This installation featured sculptures and objects recently made by the artist, who generally uses a wide range of materials to make her work: ceramics, gold, bronze and oil paint. All these materials have a rich tradition in the history of art but in her output they lose their traditional connotations and function as a counterpoint to the darkness of the images they propose.
Debora Pierpaoli’s works express a certain portentous chaos, a deliberate willingness to ignore the rules. They are sketches – and certainly plenty of mental notes – of the object, painting or construction to be made.
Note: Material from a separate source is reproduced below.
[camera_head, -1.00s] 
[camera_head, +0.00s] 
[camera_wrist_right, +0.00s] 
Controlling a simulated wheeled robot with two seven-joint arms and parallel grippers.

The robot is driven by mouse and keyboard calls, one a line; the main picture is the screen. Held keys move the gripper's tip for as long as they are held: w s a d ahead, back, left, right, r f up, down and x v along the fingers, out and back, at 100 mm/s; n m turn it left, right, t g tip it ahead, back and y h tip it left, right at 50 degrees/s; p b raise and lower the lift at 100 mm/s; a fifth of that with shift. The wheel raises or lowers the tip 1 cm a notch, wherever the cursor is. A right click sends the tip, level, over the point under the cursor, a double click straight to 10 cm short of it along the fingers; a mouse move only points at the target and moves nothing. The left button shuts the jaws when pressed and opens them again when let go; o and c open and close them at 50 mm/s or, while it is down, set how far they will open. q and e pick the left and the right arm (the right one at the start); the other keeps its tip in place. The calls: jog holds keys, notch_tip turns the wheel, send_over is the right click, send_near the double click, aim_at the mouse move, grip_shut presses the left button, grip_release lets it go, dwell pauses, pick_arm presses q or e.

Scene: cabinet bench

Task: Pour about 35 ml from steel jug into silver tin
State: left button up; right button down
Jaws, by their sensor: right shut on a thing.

It might be a drawing or made from clay; the medium doesn’t matter, but one feels and senses a particular need to dedicate oneself to something that certainly cannot be expressed in words. It is latent, like an attempt to trap a moment and freeze it.
The artist’s universe is made up of different characters and objects: stone pages, masks and ceramic animals. The objects in these installations make up a strange universe with its own laws. A mouse is just as important in the story as a human being, a bird or a book and somehow they empower one another. The cosmogony of beings and objects also incorporates a kind of pagan spirituality into the work.
Debora Pierpaoli (b. 1979, Buenos Aires; currently lives and works in Buenos Aires) is a National Professor of Painting at the Escuela Nacional de Bellas Artes Prilidiano Pueyrredón (2004) and trained at the workshops of Juan Doffo, Fabiana Barreda and Marina de Caro. In 2010 she was selected to take part in the Artist’s Program at the Universidad Torcuato Di Tella. She has held individual exhibitions at Galería 713 Arte Contemporáneo (2012 and 2010), Galería Foster Catena (2009) and Galería Juana de Arco (2005). The collective exhibitions in which she has featured include: Todos románticos (All Romantics), Universidad Torcuato Di Tella, Buenos Aires (2011); Narrativas inciertas (Uncertain Narratives), Museo de Arte Moderno de Buenos Aires (2010); and the Colección Metropolitana Contemporánea, Casa de la Cultura, Buenos Aires (2008), among others.